+++ Data lines

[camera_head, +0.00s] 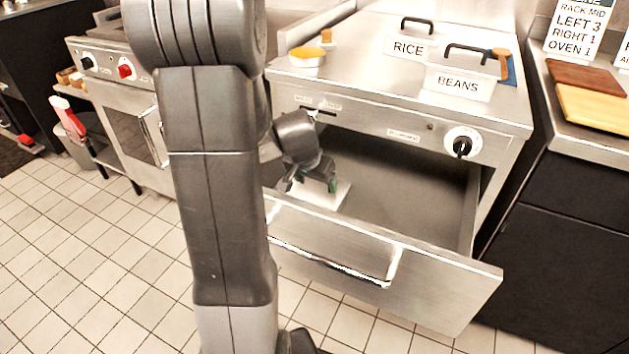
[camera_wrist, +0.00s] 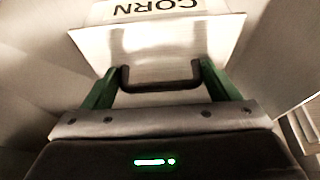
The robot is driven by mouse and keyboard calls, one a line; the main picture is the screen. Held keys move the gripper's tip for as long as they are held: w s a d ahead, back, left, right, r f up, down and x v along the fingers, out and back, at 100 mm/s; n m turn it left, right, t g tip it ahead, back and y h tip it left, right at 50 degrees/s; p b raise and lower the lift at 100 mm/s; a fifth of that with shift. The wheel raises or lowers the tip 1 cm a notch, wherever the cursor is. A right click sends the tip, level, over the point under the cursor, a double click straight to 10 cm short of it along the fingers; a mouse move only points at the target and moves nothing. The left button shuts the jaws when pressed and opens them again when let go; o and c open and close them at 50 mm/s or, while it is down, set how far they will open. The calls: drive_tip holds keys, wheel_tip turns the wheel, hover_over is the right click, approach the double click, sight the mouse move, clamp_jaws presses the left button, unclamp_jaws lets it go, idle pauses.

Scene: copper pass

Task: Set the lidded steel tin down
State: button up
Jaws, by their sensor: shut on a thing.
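The lidded steel tin (camera_head: 332,197) is inside the open drawer, toward its left end. In the wrist view the tin (camera_wrist: 160,42) shows its bright lid, a dark bar handle and a label reading CORN, upside down in the picture. My gripper (camera_head: 318,182) is over the tin, and its green fingers are shut on the handle from both sides. It also shows in the wrist view (camera_wrist: 160,82). The tin looks level. I cannot tell whether its base touches the drawer floor.
The open drawer (camera_head: 420,262) has bare floor to the right of the tin. On the counter above stand tins marked RICE (camera_head: 408,46) and BEANS (camera_head: 459,83) and a yellow-topped round dish (camera_head: 307,57). Cutting boards (camera_head: 596,108) lie at the right.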

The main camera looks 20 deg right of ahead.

++++++

## Instruction
Look above for the line containing "Task: Set the lidded steel tin down". Output from there through the line containing "State: button up", exactly and inclusively.

## Task output
Task: Set the lidded steel tin down
State: button up

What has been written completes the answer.